CTP-BG Genel Sekreteri Asım Akansoy, gerek UBP hükümetinin gerekse Kıbrıs sorununa yönelik müzakerelerle ilgili olarak Cumhurbaşkanı ve Özel temsilcisinin halka olan sorumluluklarını yerine getirmediklerini kaydederek, CTP’nin bugüne kadar halka asla yanlış bilgi vermediğini vurguladı…

Cumhuriyetçi Türk Partisi Birleşik Güçler (CTP-BG) Genel Sekreteri Asım Akansoy, hükümetin göstermelik bir şekilde her şeyin iyiye gittiğini iddia ederek halkın sorunlarını göz ardı ederken, Cumhurbaşkanı Derviş Eroğlu ve Özel Temsilcisi Kudret Özersay’ın ise bir yandan görüşme masasından kaçarken yerine başka bir alternatif koymayarak aynı zamanda sorumluluktan kaçtıklarını kaydetti ve CTP-BG’nin her zaman için halka doğruları söylediğini ve bu misyonu sürdüreceğini vurguladı.

Akansoy bugün Kıbrıs TV’de yayınlanan ve Ayşe Menekşeli’nin sunduğu Güne Bakış programının konuğu oldu.

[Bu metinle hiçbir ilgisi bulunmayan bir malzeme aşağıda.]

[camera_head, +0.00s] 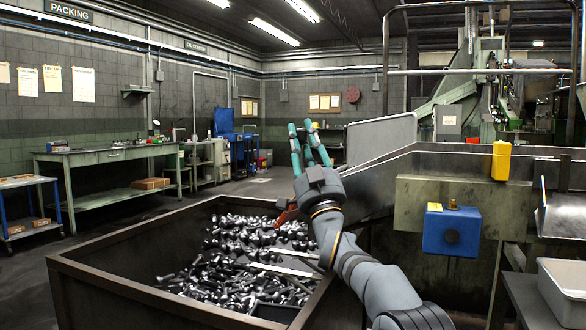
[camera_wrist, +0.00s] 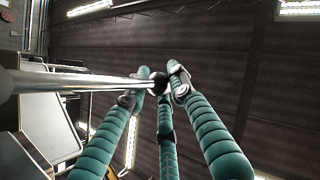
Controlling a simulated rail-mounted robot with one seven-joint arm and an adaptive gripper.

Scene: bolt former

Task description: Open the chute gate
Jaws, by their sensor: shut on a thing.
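My gripper (camera_head: 308,137) has teal segmented fingers and is raised above the far end of the bolt bin. In the wrist view, my gripper (camera_wrist: 155,90) is shut around the dark end of a shiny metal rod (camera_wrist: 85,79), which comes in from the left. The fingertips partly hide that end. A light grey panel (camera_head: 380,140) stands upright just right of my gripper, along the chute (camera_head: 405,170). A pale panel also shows at the left in the wrist view (camera_wrist: 48,115). I cannot tell which part is the chute gate.
The dark-walled bin (camera_head: 120,285) below holds many loose bolts. A blue box (camera_head: 451,232) and a yellow container (camera_head: 501,161) are on the machine side at right. A grey tray (camera_head: 563,290) is at lower right. The floor beyond the bin is clear.

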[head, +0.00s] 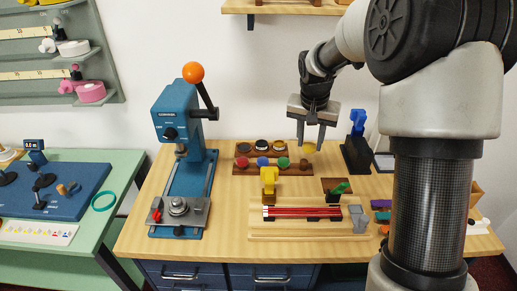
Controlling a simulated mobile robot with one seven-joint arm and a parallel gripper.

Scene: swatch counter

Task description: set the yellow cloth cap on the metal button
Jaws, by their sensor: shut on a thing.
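My gripper (311,144) is at the upper right of the counter, pointing down, its two fingers around a small yellow cap (309,149). The cap appears held just at or above the right end of the back row of a wooden rack (244,148); I cannot tell whether it touches the rack. A grey metal round piece (178,206) sits on the base of the blue press at left, well apart from my gripper. It may be the metal button or its holder; it is too small to tell.
The blue press (182,125) with an orange-knobbed lever stands at left. The rack holds dark, white, red, blue and green round pieces. A yellow upright tool (269,180), a tray of red rods (300,212) and a dark blue device (357,145) stand nearby. A shelf (285,7) is above.

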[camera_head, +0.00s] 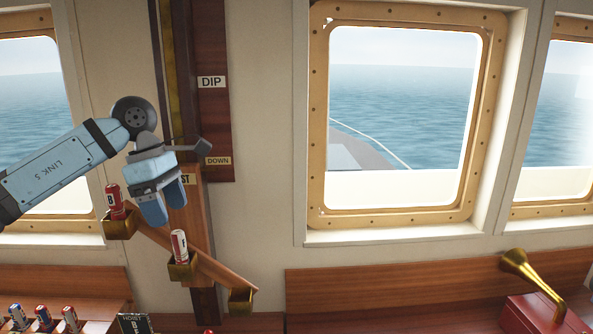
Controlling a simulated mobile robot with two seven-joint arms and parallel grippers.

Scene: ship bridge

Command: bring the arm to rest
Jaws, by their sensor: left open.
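My left arm (62,165) comes in from the left, and its blue gripper (166,215) hangs with its fingers pointing down. The gripper is open and nothing shows between its fingers. It is in front of the wooden post, above a slanted wooden arm (214,270) with brass cups. A red canister marked B (114,201) stands in the upper left cup (119,229), left of the gripper. A red and white canister (179,246) stands in the middle cup (182,271), below the gripper. The lower right cup (240,301) shows no canister. My right gripper is not in view.
A dark wood board with a DIP label (211,82) and a DOWN label (217,161) is on the wall behind. Several canisters (42,317) stand at the lower left. A brass horn (532,277) on a red box (541,315) is at the lower right. The space before the middle window (316,130) is clear.

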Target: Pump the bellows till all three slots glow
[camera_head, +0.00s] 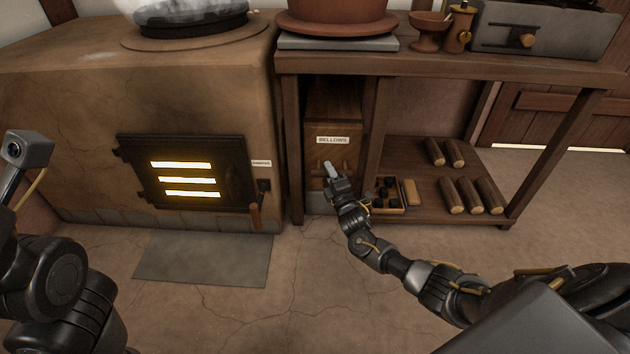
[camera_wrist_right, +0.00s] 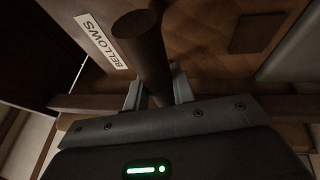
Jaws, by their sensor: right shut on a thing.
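The furnace door (camera_head: 127,170) is dark metal, with three level slots (camera_head: 183,180) one above another. All three slots glow bright yellow. The bellows box (camera_head: 333,108) is brown wood, labelled BELLOWS, and stands under the bench beside the furnace. My right gripper (camera_head: 333,173) is at the box's front, shut on the bellows handle. In the right wrist view the handle (camera_wrist_right: 143,48), a dark round bar, runs between the fingers of the right gripper (camera_wrist_right: 158,94). Part of my left arm shows at the left edge, but its gripper is out of view.
A damper lever (camera_head: 255,213) hangs right of the furnace door. The bench's lower shelf (camera_head: 432,207) holds several logs (camera_head: 472,196) and a small box of dark lumps (camera_head: 386,193). A grey mat (camera_head: 203,260) lies on the floor before the furnace. The floor between my arms is clear.

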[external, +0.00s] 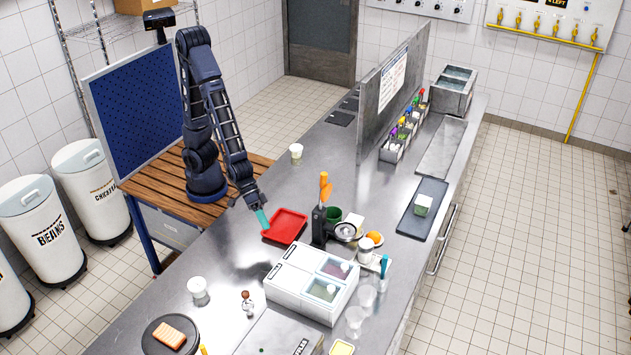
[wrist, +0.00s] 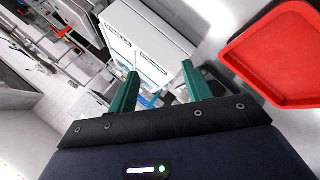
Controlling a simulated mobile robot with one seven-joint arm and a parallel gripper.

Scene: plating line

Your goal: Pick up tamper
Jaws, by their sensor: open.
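The tamper (external: 248,304), with a round brown knob over a metal body, stands upright on the steel counter, left of the white bin unit. I cannot make it out in the wrist view. My gripper (external: 263,219) is above the counter at the left edge of the red tray, well behind the tamper and apart from it. In the wrist view my gripper (wrist: 160,82) shows two green fingers spread apart, with nothing held between them.
The red tray (external: 285,226) also shows in the wrist view (wrist: 285,50). The white bin unit (external: 300,287) stands right of the tamper. A white cup (external: 197,288) and a round black plate (external: 171,340) are to its left. A black press with an orange handle (external: 323,190) rises behind.

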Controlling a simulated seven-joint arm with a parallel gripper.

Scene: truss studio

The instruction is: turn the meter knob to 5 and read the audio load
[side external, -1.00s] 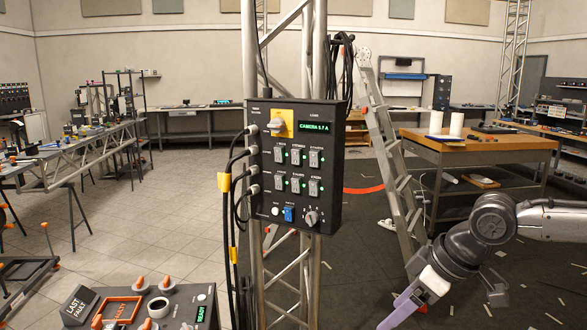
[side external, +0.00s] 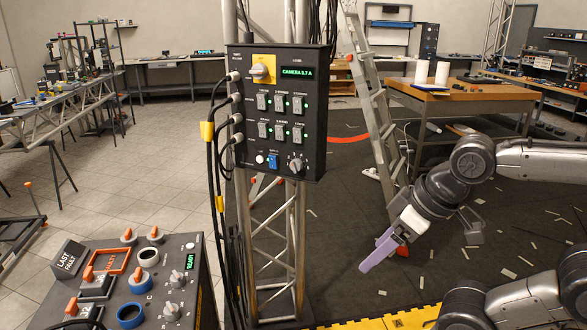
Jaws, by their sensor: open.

Programın başında eski bir KTHY çalışanının dün intihar etmesi konusundaki yorumu sorulan Akansoy, trajik bir olay olarak nitelendirdiği intiharın herkesi derinden etkilediğini ifade ederek, bunun, bedeli çok ağır olan yanlış siyasetlerin sonucu olduğunu kaydetti. Toplumda büyük bir umutsuzluk ve diyalogsuzluk sorunu olduğuna işaret eden CTP-BG Genel Sekreteri, insanların muhatap, sorunlarını çözecek otorite bulamadıklarını, hükümetin ise halka dayattığı yasa ve uygulamalarla sosyal huzursuzluğu beslediğini söyledi. Akansoy, Hükümetin, bu uygulamalarının halkı nasıl olumsuz etkilediğini, rencide etiğini görmesi gerektiğinin altını çizdi ve intiharlar yanında artan uyuşturucu ile antidepresan kullanımına dikkat çekti. “bu, Kıbrıs Türk toplumunun içinde bulunduğu durumun göstergesidir” diye konuşan Akansoy, hükümetin toplumu kucaklayamadığını vurguladı ve şöyle konuştu:

“Göstermelik bir şekilde her şey iyi gidiyor diyerek halkın sorunları göz ardı edilmeye çalışılıyor. İçinde bulunduğumuz durum, Kıbrıs Türk halkına yakışmayan ve ümit vermeyen bir durumdadır. Halk umutsuz, hükümet ise bunu iyi yönetemiyor. Verilen mesajla hayatın gerçeği uyuşmuyor. Ciddi bir uçurum var. Bu da bizi çelişkiye sokuyor.”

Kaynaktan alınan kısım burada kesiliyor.